II – E a Anfidc tem também o projeto de criar um selo que qualidade para os FIDCs.
PS – Sim, temos esse projeto, mas essa é uma iniciativa de longo prazo. Para chegar a um selo de qualidade, teremos que ultrapassar muitas etapas ainda. Queremos chegar a esse projeto no final da minha gestão, até outubro de 2019, ou até para o próximo mandato. Entendemos que é necessário muito cuidado, pois a associação ainda não tem estrutura de custos para fazer fiscalizar o selo. Pra implantar um selo, é preciso ter estrutura para fiscalizar.
II – Quais são as idéias básicas para implantar o selo de qualidade?
PS – O que teremos que buscar nesse projeto é usar a tecnologia para gerar maior segurança para o investidor para monitorar a carteira na própria compra do recebível. A ideia é credenciar uma ou duas empresas para fazer esse trabalho e não deixar essa fiscalização debaixo da Anfidc. Então, seria criado todo um sistema auditável tanto pelo administrador, quanto pelo investidor e até pela CVM. Essa é a ideia básica, de criação de um selo eletrônico.
II – Como está a estrutura da Anfidc atualmente em termos de diretorias e pessoal?
PS – A diretoria anterior era formada apenas pelo presidente e pelo vice. Agora na atual diretoria, incluímos outros diretores. Os últimos dois presidentes estão na atual diretoria e criamos mais três diretorias para cuidar de assuntos específicos. Então, temos um grupo muito mais amplo para trabalhar em comparação com as duas primeiras gestões da associação. E a ideia é atrair outros stakeholders, não apenas outras consultorias de crédito, mas também gestores, administradores, investidores como associados.
II – Por que vocês ampliaram o leque de associados e o número de diretores?
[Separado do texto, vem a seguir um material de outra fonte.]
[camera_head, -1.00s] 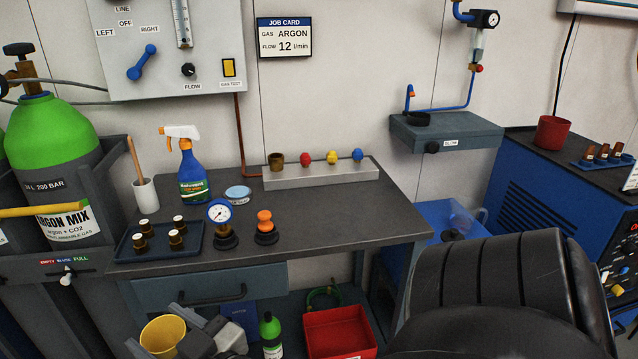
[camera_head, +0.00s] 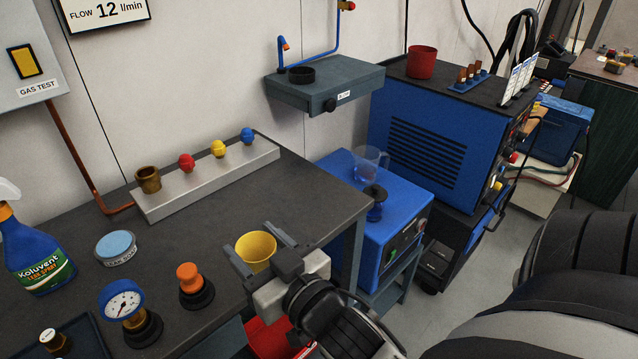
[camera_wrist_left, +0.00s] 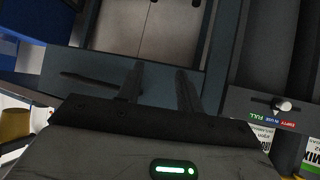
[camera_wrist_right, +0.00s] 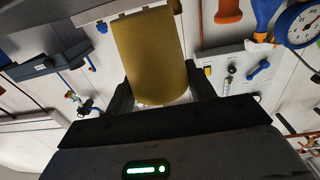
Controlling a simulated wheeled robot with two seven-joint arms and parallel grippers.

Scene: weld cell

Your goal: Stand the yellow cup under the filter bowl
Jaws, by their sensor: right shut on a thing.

PS – Estamos abrindo o leque para buscar maior transparência e mais participação do mercado. Já temos novos gestores e administradores associados, tanto de fundos pequenos quanto de fundos grandes. Também contratamos um funcionário, um gerente com dedicação em tempo integral. E implementamos uma agenda de reuniões mensais. E outro evento importante é o nosso segundo encontro nacional, no início de abril, em São Paulo.